### Description of the task
Below you will find a set of lines. Repeat them all exactly.

### Supplied records
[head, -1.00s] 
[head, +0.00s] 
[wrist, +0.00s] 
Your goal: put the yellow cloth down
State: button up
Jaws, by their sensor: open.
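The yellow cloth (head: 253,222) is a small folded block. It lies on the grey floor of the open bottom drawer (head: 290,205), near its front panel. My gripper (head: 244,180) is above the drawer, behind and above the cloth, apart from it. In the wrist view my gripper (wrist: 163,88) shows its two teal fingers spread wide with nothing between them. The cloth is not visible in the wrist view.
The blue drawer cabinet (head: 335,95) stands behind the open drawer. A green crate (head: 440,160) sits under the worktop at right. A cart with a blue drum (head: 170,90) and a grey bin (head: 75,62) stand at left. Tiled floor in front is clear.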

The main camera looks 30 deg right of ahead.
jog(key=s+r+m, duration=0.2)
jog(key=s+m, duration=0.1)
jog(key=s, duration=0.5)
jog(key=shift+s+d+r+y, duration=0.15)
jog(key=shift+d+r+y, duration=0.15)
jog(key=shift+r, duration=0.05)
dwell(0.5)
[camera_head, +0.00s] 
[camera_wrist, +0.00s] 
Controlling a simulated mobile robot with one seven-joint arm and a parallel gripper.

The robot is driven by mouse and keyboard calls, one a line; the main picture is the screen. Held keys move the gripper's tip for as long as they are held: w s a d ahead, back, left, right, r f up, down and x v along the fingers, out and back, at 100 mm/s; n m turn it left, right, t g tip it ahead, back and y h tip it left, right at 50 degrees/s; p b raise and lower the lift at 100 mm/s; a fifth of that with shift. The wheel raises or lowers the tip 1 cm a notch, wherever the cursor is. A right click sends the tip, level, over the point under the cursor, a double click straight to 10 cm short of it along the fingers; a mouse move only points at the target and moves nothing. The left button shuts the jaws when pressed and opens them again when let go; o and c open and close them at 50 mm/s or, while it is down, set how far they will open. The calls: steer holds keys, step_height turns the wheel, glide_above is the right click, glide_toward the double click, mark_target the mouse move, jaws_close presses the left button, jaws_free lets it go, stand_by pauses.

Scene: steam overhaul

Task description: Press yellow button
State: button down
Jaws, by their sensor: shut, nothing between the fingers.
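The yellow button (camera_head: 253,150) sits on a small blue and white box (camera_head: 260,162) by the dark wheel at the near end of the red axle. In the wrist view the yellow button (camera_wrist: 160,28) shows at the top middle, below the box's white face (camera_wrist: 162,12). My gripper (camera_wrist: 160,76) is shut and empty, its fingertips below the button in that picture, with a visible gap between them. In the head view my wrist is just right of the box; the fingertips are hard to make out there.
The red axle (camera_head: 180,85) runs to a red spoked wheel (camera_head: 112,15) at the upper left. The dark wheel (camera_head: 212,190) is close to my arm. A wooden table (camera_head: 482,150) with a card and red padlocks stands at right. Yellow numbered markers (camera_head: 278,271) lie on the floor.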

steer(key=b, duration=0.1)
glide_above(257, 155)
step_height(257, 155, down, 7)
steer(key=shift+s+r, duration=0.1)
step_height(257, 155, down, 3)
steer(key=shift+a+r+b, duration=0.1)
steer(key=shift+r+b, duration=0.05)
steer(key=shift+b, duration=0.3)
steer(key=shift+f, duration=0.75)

### Task output
[head, -1.00s] 
[head, +0.00s] 
[wrist, +0.00s] 
Your goal: put the yellow cloth down
State: button up
Jaws, by their sensor: open.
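The yellow cloth (head: 253,222) is a small folded block. It lies on the grey floor of the open bottom drawer (head: 290,205), near its front panel. My gripper (head: 244,180) is above the drawer, behind and above the cloth, apart from it. In the wrist view my gripper (wrist: 163,88) shows its two teal fingers spread wide with nothing between them. The cloth is not visible in the wrist view.
The blue drawer cabinet (head: 335,95) stands behind the open drawer. A green crate (head: 440,160) sits under the worktop at right. A cart with a blue drum (head: 170,90) and a grey bin (head: 75,62) stand at left. Tiled floor in front is clear.

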The main camera looks 30 deg right of ahead.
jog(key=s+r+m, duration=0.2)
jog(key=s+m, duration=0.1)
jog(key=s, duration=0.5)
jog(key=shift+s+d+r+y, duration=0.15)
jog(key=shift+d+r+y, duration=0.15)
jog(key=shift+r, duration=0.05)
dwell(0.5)
[camera_head, +0.00s] 
[camera_wrist, +0.00s] 
Controlling a simulated mobile robot with one seven-joint arm and a parallel gripper.

The robot is driven by mouse and keyboard calls, one a line; the main picture is the screen. Held keys move the gripper's tip for as long as they are held: w s a d ahead, back, left, right, r f up, down and x v along the fingers, out and back, at 100 mm/s; n m turn it left, right, t g tip it ahead, back and y h tip it left, right at 50 degrees/s; p b raise and lower the lift at 100 mm/s; a fifth of that with shift. The wheel raises or lowers the tip 1 cm a notch, wherever the cursor is. A right click sends the tip, level, over the point under the cursor, a double click straight to 10 cm short of it along the fingers; a mouse move only points at the target and moves nothing. The left button shuts the jaws when pressed and opens them again when let go; o and c open and close them at 50 mm/s or, while it is down, set how far they will open. The calls: steer holds keys, step_height turns the wheel, glide_above is the right click, glide_toward the double click, mark_target the mouse move, jaws_close presses the left button, jaws_free lets it go, stand_by pauses.

Scene: steam overhaul

Task description: Press yellow button
State: button down
Jaws, by their sensor: shut, nothing between the fingers.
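The yellow button (camera_head: 253,150) sits on a small blue and white box (camera_head: 260,162) by the dark wheel at the near end of the red axle. In the wrist view the yellow button (camera_wrist: 160,28) shows at the top middle, below the box's white face (camera_wrist: 162,12). My gripper (camera_wrist: 160,76) is shut and empty, its fingertips below the button in that picture, with a visible gap between them. In the head view my wrist is just right of the box; the fingertips are hard to make out there.
The red axle (camera_head: 180,85) runs to a red spoked wheel (camera_head: 112,15) at the upper left. The dark wheel (camera_head: 212,190) is close to my arm. A wooden table (camera_head: 482,150) with a card and red padlocks stands at right. Yellow numbered markers (camera_head: 278,271) lie on the floor.

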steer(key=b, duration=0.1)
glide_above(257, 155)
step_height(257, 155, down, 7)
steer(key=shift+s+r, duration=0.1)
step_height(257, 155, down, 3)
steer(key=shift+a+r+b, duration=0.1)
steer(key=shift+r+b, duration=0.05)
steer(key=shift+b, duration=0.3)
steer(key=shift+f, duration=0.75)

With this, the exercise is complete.